Iron Man | Little White Lies

Iron Man

02 May 2008 / Released: 02 May 2008

A red and gold armoured superhero with outstretched hand, in front of a mountainous landscape.
A red and gold armoured superhero with outstretched hand, in front of a mountainous landscape.
Jon Favreau’s Iron Man ticks all the box­es of the com­ic book geek pleaser.

Jon Favreau’s Iron Man is full of visu­al flash and dash, boasts a sly sense of humour and an actu­al flesh-and-blood per­for­mance from Robert Downey Jr as the tit­u­lar superhero.

Robots fly, stuff explodes, girls pout, evil is best­ed, good tri­umphs. And it all hap­pens under sun-dap­pled skies in beach­side man­sions filled with fast cars and hot women, where every­thing – women includ­ed – has the soul­less sur­face tex­ture of pol­ished marble.

This is the world of bil­lion­aire arms deal­er Tony Stark (Downey Jr), whose com­pa­ny, Stark Indus­tries, is mak­ing the world a Safer Place™ by fun­nelling ever more out­landish instru­ments of death to the Amer­i­can gov­ern­ment. But when Tony is rude­ly awak­ened to the true cost of his busi­ness by a gang of Arab ter­ror­ists, he resolves to do some­thing to right his wrongs. Look out bad guys: Iron Man is born.

Iron Man is what an above aver­age block­buster looks like these days: more human than Spi­der­man, more con­trolled than Trans­form­ers, and with a more pro­found sense of its own absur­di­ty than either Bat­man or Superman.

But Iron Man is much more besides. It’s a seduc­tive fan­ta­sy of pow­er at a time when Amer­i­ca has nev­er felt so emas­cu­lat­ed. Here is a vision of Amer­i­ca as it wish­es it was, with the pow­er to do what it wants, when it wants and where it wants. This is uni­lat­er­al­ism as it should have been: where democ­ra­cy real­ly can be fired from an elec­tro­mag­net­ic hand can­non, and the unwashed tow­el­heads might actu­al­ly look grate­ful for a change.

While offer­ing, on the one hand, the appar­ent­ly lib­er­al sen­ti­ment that arms deal­ing is bad (and it’s not real­ly arms deal­ing per se, just a lack of cor­po­rate over­sight), with the oth­er, Favreau presents a deeply con­ser­v­a­tive ide­al of unchecked aggres­sion and the eman­ci­pat­ing spec­ta­cle of vio­lence. The intox­i­cat­ing con­nec­tion between pow­er, mon­ey, pol­i­tics and man­hood couldn’t be more obvi­ous if Stark’s suit had a giant iron penis dan­gling between its legs.

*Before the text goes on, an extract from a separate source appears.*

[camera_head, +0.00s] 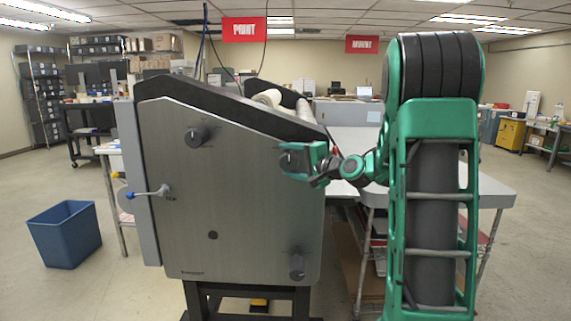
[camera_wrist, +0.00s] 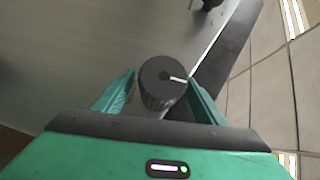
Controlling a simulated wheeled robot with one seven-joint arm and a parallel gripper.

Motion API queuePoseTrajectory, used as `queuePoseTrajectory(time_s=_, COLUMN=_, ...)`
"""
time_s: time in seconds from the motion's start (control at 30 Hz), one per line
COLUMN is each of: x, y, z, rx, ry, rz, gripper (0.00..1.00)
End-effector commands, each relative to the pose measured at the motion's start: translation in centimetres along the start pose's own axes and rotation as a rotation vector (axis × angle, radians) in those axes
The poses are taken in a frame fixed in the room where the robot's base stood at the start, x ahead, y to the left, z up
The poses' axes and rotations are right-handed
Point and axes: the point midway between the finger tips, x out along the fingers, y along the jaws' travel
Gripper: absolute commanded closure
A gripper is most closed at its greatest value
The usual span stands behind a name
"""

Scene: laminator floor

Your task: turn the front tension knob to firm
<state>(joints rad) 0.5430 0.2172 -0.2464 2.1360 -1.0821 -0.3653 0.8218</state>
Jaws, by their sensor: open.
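The laminator (camera_head: 235,215) stands in the middle of the head view, its grey side panel facing me. It carries several dark knobs: one at the upper left (camera_head: 197,136), one at the lower right (camera_head: 297,266), and one at the upper right partly hidden by my gripper (camera_head: 305,160). In the wrist view a round black knob (camera_wrist: 161,80) with a white pointer line sits between my green fingers (camera_wrist: 160,95). The fingers are open on either side of it. The pointer line points to the right in that view. I cannot read any scale marks or tell which knob is the front one.
A lever with a blue end (camera_head: 148,193) sticks out at the panel's left. A blue bin (camera_head: 65,233) stands on the floor at left. A work table (camera_head: 495,190) lies behind and right of my arm. Another dark part (camera_wrist: 210,4) shows at the wrist view's top.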

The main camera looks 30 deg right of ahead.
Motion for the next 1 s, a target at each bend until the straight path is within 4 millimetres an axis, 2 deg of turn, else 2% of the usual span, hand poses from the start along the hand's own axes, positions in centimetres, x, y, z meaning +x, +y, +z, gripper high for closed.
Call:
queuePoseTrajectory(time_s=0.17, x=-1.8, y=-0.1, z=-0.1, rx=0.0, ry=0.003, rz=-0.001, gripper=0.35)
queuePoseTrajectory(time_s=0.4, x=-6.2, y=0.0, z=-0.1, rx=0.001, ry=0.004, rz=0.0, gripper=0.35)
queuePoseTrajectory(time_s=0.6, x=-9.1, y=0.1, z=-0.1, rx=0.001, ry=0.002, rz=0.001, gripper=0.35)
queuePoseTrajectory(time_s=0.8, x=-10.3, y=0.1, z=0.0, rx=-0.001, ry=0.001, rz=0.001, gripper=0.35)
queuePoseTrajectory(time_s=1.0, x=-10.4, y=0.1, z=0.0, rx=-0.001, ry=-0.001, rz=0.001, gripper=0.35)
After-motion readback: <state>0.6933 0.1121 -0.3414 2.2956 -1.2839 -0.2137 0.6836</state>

It’s also wil­ful­ly naïve, per­haps just plain offen­sive, in its pre­sen­ta­tion of a ter­ror­ist’ threat stripped of any his­tor­i­cal, reli­gious or polit­i­cal con­text. These are the ter­ror­ists of George Bush’s fever dreams: incom­pre­hen­si­ble, ahis­tor­i­cal, out­side the par­a­digm of cause and effect. They are, effec­tive­ly, just ver­min to be squashed beneath an iron jackboot.

Of course, Hol­ly­wood block­busters can’t afford to be polit­i­cal­ly lib­er­al because they’re bankrolled by cor­po­rate Amer­i­ca. And nowhere is this more obvi­ous than Iron Man’s relent­less cav­al­cade of prod­uct place­ment that’s more like flick­ing through the ads of a lux­u­ry lifestyle mag­a­zine than watch­ing a film.

It’s not that Iron Man lacks cre­ative endeav­our. Downey Jr is a charis­mat­ic lead and Favreau is a com­pe­tent if unin­spired direc­tor. It’s just that, well, why should the bar be so low? Why shouldn’t a block­buster just try, a lit­tle, to be smart? Why does the sound­track have to evoke the blar­ing met­al music of America’s Afghanistan cam­paign? Where is its sense of irony? Of pro­pri­ety? Of his­tor­i­cal context?

It’s telling that we use almost any term to describe these pic­tures – block­busters, tent­poles, prod­ucts, fran­chis­es – except what they are, or at least should be: cin­e­ma. It’s what we all love, and we love it because it excites us and makes us think and opens our eyes and gives us a sense of won­der about the lim­it­less pos­si­bil­i­ties of the world.

Why can’t sum­mer films do that too, instead of set­tling on the sea­son like a dead weight? Like a great, crush­ing lode­stone. Like an emp­ty iron suit?